We believe that it would have been a far better outcome if the amendments that were being proposed by the opposition in the Senate were accepted in relation to greenfields. We do not support the contention of the minister that the proposal with respect to greenfields is a reflection of what was put to the electorate before the election. We also do not believe it is fair to characterise the current amendments as outlined by the government and supported by the government to be a reflection of the Fair Work review. We think that is not accurate and we would say, therefore, the government does not have the mandate it suggests it has to make changes here.

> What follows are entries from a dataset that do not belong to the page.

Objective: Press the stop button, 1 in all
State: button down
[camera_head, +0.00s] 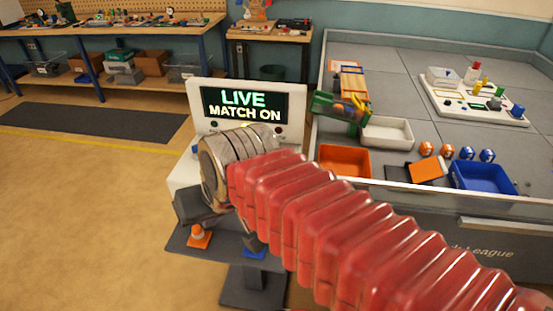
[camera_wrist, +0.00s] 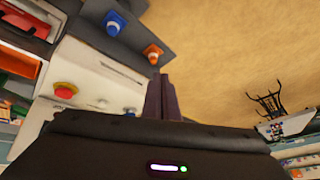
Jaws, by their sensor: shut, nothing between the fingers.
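The stop button (camera_wrist: 66,90) shows in the wrist view as a red cap on a yellow base, on the pale console (camera_wrist: 90,77). My gripper (camera_wrist: 160,80) is shut and empty. In that picture its fingers are to the right of the button and apart from it, near the console's edge. In the head view my arm hides the button and most of the console. The console's screen (camera_head: 243,104) reads "LIVE MATCH ON".
An orange cone (camera_head: 199,236) and a blue piece (camera_head: 254,252) are on a dark shelf below the console. A walled game field with an orange tray (camera_head: 345,160), a white tray (camera_head: 388,132) and a blue tray (camera_head: 484,178) is at right. Open floor (camera_head: 70,220) is at left.

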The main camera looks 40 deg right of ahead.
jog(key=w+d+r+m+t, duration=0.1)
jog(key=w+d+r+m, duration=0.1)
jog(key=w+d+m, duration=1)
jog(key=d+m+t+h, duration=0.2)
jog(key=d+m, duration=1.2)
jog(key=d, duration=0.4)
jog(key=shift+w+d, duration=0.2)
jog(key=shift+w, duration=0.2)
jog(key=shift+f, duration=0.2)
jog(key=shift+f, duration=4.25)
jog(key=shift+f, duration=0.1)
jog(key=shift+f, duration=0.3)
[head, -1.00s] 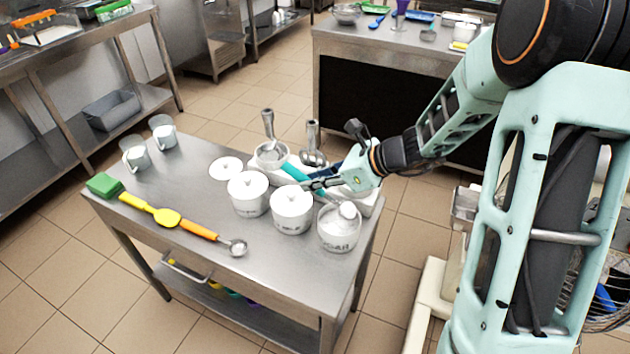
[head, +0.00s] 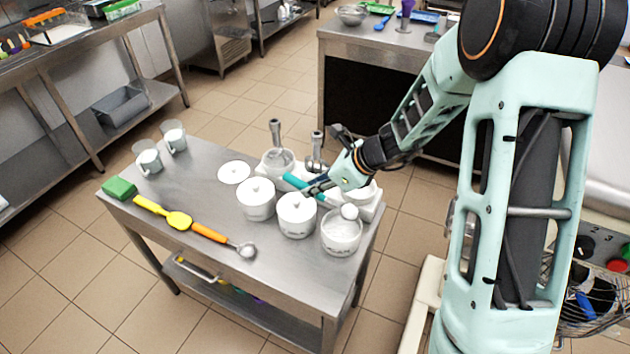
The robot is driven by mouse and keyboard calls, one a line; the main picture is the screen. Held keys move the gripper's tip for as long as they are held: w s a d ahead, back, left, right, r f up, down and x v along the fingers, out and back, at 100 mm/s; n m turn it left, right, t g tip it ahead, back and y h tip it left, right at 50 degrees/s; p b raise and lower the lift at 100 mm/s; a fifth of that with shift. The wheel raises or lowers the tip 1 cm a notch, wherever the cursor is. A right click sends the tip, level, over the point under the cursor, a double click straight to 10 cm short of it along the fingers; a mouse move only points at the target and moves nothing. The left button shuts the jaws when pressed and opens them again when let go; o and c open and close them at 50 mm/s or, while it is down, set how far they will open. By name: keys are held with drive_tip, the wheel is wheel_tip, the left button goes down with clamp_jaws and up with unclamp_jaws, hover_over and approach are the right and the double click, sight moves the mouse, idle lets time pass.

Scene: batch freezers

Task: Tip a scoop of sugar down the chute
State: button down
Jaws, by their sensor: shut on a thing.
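My gripper (head: 318,187) is shut on the teal handle (head: 295,181) of a scoop, above the back right of the steel cart. The scoop's round bowl (head: 349,211) is at the right end, heaped with something white. It is over the back rim of the open white sugar jar (head: 341,236), which holds white sugar. I cannot tell whether the bowl touches the jar or its sugar. The gripper fingers partly hide the scoop's shaft. I cannot make out the chute in this view.
Two lidded white jars (head: 256,199) (head: 296,215) stand left of the sugar jar. A loose white lid (head: 234,172), a yellow spatula (head: 178,220), an orange-handled scoop (head: 209,233), a green sponge (head: 119,188) and two cups (head: 148,157) (head: 173,137) lie or stand farther left. The cart's front is mostly clear.

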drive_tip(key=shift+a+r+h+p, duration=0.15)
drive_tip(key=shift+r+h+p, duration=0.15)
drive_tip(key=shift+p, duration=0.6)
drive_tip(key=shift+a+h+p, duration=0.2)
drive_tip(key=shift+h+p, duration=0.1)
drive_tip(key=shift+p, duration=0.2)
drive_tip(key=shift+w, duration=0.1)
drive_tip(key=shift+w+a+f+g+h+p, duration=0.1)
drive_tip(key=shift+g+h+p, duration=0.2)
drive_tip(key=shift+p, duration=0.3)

I think far more fundamentally, even above and beyond the fact that it is not something the government had an imprimatur to do, as they did not make this specific commitment in this way prior to the election, it is just fundamentally unfair that you can have negotiations between two parties and both parties know when they enter those negotiations that one side gets to determine all matters with only one condition, which is the prevailing industry standard. How does that lend itself to good faith bargaining? How can you possibly have good faith bargaining when one side can just sit on its hands and not genuinely seek to find solutions? It is a pretty good position to be in if you are the employer but if you are the organisation representing prospective workers, it is a very weakened position. It is therefore not in keeping with what collective bargaining is about, which is allowing for all the parties to genuinely be in a position on a level playing field negotiating outcomes not only in their mutual interests but also of course in the interests of the people that they represent at the table. For that reason, we have had some significant problems with that.